Because of its elasticity, brioche knitting requires fewer stitches but more rows. Keep in mind that, given the elasticity of brioche, you should cast on and bind off very loosely. After casting on, it takes 5-6 worked rows before pattern can be recognized.
This is the Italian Cast On for One-Color Brioche – even number of stitches
Allowing a strand of yarn 3 times that of the desired cast on, wrap it around your thumb and wrap the yarn coming from the ball around the index finger of left hand as shown in figure 1, twist it to make a loop like that in figure 2. This is the first stitch.
Knit st: steer the needle in front and under your thumb yarn, then over and behind index finger strand. Catch index finger strand on needle tip and bring it back under the thumb strand, returning to original position. Figures 3 and 4.

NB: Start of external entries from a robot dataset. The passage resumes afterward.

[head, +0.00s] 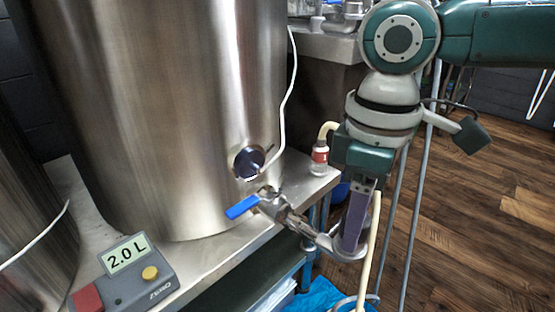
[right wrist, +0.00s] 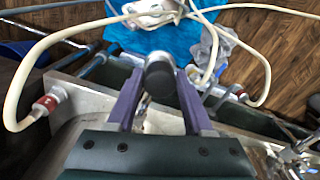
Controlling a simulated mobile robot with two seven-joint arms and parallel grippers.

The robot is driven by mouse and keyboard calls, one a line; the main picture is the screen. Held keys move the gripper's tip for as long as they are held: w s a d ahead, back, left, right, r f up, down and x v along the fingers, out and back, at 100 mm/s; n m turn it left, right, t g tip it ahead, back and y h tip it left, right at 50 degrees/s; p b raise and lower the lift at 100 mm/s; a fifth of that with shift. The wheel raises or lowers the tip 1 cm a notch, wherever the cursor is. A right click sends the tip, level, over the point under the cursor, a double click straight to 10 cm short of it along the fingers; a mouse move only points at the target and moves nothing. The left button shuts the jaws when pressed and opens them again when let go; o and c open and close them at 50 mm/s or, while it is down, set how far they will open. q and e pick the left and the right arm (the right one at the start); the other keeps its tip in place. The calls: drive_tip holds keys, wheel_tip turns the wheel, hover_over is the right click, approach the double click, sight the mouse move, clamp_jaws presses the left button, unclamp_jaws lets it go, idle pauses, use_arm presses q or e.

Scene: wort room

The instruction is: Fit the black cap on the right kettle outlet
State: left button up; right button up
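The large steel kettle (head: 190,100) fills the middle of the head view. Its outlet valve (head: 275,205) has a blue lever (head: 242,207), and the steel outlet pipe (head: 315,237) runs right and down to a curved end. My right gripper (head: 353,235) points down at that end, its purple finger overlapping it in the picture. In the right wrist view, a round dark piece, seemingly the black cap (right wrist: 160,80), sits between the two purple fingers, which press on its sides. Whether it touches the outlet is hidden. My left gripper is out of view.
A grey box (head: 125,285) showing "2.0 L" stands on the steel bench (head: 215,250). Pale hoses (right wrist: 262,70) hang near the gripper. Open wooden floor (head: 470,220) lies right.

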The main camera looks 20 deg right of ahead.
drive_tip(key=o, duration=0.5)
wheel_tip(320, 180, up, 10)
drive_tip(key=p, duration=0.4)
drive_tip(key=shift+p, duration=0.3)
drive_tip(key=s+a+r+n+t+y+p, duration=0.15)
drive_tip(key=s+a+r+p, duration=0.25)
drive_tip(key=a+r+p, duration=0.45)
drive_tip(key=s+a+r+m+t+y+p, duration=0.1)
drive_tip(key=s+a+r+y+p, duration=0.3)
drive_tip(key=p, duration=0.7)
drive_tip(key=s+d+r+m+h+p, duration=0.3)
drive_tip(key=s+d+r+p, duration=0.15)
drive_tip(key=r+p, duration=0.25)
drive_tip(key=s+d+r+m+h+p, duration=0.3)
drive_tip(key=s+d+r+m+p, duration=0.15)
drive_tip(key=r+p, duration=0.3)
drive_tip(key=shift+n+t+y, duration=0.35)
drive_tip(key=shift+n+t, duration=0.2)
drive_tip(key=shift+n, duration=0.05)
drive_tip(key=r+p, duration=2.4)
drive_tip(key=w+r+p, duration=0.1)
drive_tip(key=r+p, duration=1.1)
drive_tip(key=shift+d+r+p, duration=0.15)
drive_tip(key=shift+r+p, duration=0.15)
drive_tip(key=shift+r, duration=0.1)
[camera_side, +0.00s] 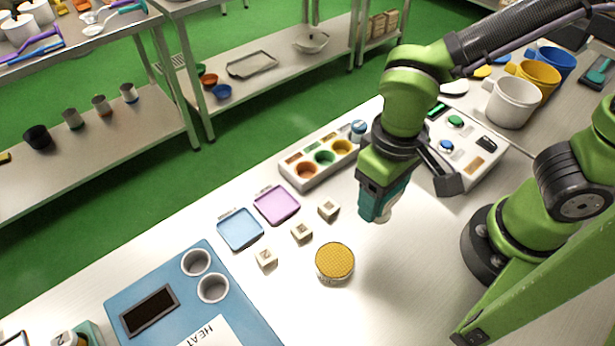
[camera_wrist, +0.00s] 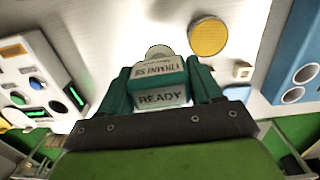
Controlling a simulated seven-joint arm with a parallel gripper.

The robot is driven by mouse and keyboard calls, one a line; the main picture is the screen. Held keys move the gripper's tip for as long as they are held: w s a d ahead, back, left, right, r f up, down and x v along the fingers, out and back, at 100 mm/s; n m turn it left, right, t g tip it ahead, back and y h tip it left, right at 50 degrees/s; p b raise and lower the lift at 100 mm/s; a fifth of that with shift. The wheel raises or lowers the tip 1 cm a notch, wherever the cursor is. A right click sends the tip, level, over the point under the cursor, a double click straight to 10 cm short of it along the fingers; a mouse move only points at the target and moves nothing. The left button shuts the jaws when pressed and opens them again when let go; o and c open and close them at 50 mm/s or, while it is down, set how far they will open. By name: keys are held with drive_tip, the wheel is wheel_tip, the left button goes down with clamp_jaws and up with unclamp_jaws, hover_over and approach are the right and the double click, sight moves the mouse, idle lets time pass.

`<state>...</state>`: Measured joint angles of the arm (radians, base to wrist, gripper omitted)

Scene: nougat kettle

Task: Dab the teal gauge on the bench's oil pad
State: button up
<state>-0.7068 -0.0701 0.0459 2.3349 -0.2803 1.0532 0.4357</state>
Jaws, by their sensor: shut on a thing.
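My gripper (camera_wrist: 160,72) is shut on the teal gauge (camera_wrist: 158,94), a blocky piece with white lettered faces, one reading READY, and a pale rounded end. In the side view the teal gauge (camera_side: 379,205) hangs below my wrist, pale end down, above the bench and clear of it. A round yellow textured pad (camera_side: 335,261) in a shallow tin, which looks like the oil pad, sits on the bench, left of and nearer the camera than the gauge. The pad also shows in the wrist view (camera_wrist: 208,37), beyond the gauge and to the right. The gauge is apart from the pad.
Small pale cubes (camera_side: 302,232) stand between the pad and the blue (camera_side: 240,230) and purple (camera_side: 277,205) trays. A holder with coloured cups (camera_side: 322,158) and a button panel (camera_side: 470,150) lie behind. A blue station (camera_side: 190,300) is at front left. The bench right of the pad is clear.

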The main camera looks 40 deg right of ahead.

Purl st: move the needle over then under the index finger strand and all the way under thumb strand until you are in front of the thumb strand. Lay the needle down on the thumb yarn. Bring it back under index finger strand and return to original position. Figures 5 and 6. Repeat the knit and purl steps until the desired number of stitches are hanging on the needle less one. The last stitch should be a half-hitch made by looping the yarn around the needle like figure 7.
Long tail cast on is basically an ‘e’ cast on with one row worked. For adequate ease and looseness, when using a long-tail cast on, cast onto two needles held together or a needle larger than the one with which you plan to knit the rest of the piece. Of course, after casting on, pull out one needle to continue.